Casting and Order of Operations
Below is the complete code for the Casting and Order of Operations Try It Out! problem.
#1:
double a = 1.0 + 1 + 1.0f;
In this equation, everything is using addition, so we start working left to right. 1.0 + 1 is the first step. These two representations of 1 aren’t the same type though. In fact, none of the three are.
The first is a double, the second is an int, and the last is a float.
So in order to do 1.0 + 1, we need to convert one type to another. Since the double type is “wider” than the int type, we’ll move things up to the double type. We’ll convert the int version to a double, and do 1 + 1 using double types, resulting in 2.0 as a double.
Next we do the other addition. This has the same problem, though, because we’ll be adding our result from the first step (a 2 as a double) to a float. So again, the float gets converted up to a double and we do the addition using doubles.
We now have a value of 3 that is the double type, which we can simply store in our a variable without any conversions at all, since our value is already a double type.
#2:
int x = (int)(7 + 3.0 / 4.0 * 2);
This one is a bit more complex than the previous one, because multiple types of operations and parentheses are used. In this case, we start by looking at what’s in the parentheses: 7 + 3.0 / 4.0 * 2.
This involves addition, multiplication and division, so we start with multiplication and division, working left to right. This means we start with the 3.0 / 4.0. Since these are both doubles, we’ll do floating point division using the double type. This gives us a result of 0.75.
At this point, our equation has basically become 7 + 0.75 * 2.
We now do the last multiplication, since the order of operations tells us we do multiplication and division before addition and subtraction. 0.75 * 2 is 1.5.
Finally, we do our addition, adding 7 to 1.5. Because the 7 is using the int type, and the 1.5 at this point is using the double type, we’ll convert the 7 to the double type, and add 7.0 to 1.5, resulting in 8.5.
This value, 8.5, stored as a double, is now ready to be placed in our x variable, but we have a small problem. The computer knows how to turn a double type into an int type, but it could potentially lose information in the process, so it won’t do that on it’s own.
Instead, in order to get the value in our variable, we need to explicitly tell the computer to go ahead and change the type, knowing it might lose some information. So we use the conversion operator, along with specifying the int type, and our value is converted to the int type. Because our value was 8.5, which can’t be stored as an int, when the conversion happens, we’ll lose the decimal part, and have just 8 as our int typed value. The value of 8 is what’s ultimately assigned to the variable x. If that variable had been the double type, and we had not done a conversion to the int type, we could have stored the original value of 8.5.
#3:
Console.WriteLine( (1 + 1) / 2 * 3 );
In this case, we start with the innermost parentheses, doing 1 + 1 first.

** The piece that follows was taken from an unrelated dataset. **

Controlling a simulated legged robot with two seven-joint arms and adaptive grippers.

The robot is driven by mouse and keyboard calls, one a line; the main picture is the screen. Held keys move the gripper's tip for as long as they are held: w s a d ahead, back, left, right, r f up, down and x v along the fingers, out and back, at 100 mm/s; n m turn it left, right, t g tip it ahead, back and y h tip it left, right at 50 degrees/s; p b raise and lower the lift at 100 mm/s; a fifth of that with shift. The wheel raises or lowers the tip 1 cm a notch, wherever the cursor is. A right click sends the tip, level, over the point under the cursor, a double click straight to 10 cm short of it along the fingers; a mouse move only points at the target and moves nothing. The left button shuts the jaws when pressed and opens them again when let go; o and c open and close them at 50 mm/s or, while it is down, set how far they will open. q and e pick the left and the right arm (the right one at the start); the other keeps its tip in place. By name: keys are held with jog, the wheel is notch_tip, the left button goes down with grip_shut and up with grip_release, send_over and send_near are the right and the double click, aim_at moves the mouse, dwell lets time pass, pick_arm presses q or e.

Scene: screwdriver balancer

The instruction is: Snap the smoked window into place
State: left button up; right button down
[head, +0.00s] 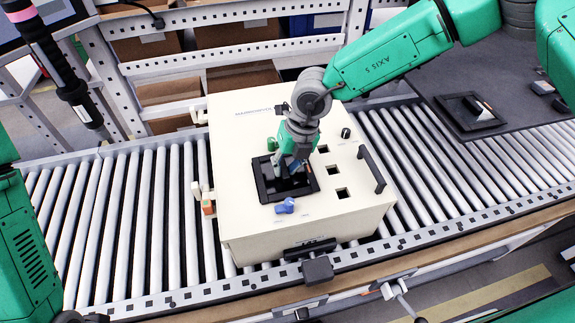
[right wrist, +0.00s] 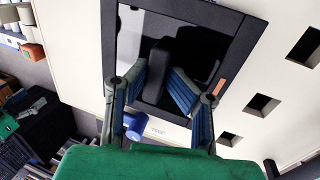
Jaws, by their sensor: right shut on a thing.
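The smoked window (head: 268,189) is a dark, black-framed square on the top of the cream housing (head: 236,205), left of a row of square holes. In the right wrist view the window (right wrist: 236,32) shows a wide black frame, a glossy dark pane and a raised dark block (right wrist: 156,70) in the middle. My right gripper (head: 287,172) reaches down onto it. Its two blue-padded fingers (right wrist: 160,88) are on either side of the block, shut on the window. I cannot tell whether the frame sits flush. My left gripper is not in view; only green left arm parts show.
A blue knob (head: 285,206) sits just in front of the window, and a green knob (head: 271,143) behind it. A black handle (head: 371,169) stands on the right. The housing rests on a roller conveyor (head: 120,220). Another black-framed piece (head: 455,110) lies on the dark mat (head: 425,85).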

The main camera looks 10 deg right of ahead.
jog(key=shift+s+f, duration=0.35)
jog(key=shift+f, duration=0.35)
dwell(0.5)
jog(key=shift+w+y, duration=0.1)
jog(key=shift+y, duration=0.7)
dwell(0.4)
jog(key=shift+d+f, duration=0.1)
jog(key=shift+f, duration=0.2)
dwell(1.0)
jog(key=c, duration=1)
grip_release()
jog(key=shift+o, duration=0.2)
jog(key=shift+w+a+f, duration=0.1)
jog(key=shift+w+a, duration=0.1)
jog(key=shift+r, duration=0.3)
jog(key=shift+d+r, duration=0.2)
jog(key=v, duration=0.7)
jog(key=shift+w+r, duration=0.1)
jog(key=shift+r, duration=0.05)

Since both of these are the int type, we can do a simple integer addition, giving us 2.
At this point, our expression is equal to Console.WriteLine(2 / 2 * 3);. We now do multiplication and division, working left to right. 2 / 2 is 1 and 1 * 3 equals 3.
We end up with something equivalent to Console.WriteLine(3); which will print out the value 3, like we’ve seen many times before with the Console.WriteLine command.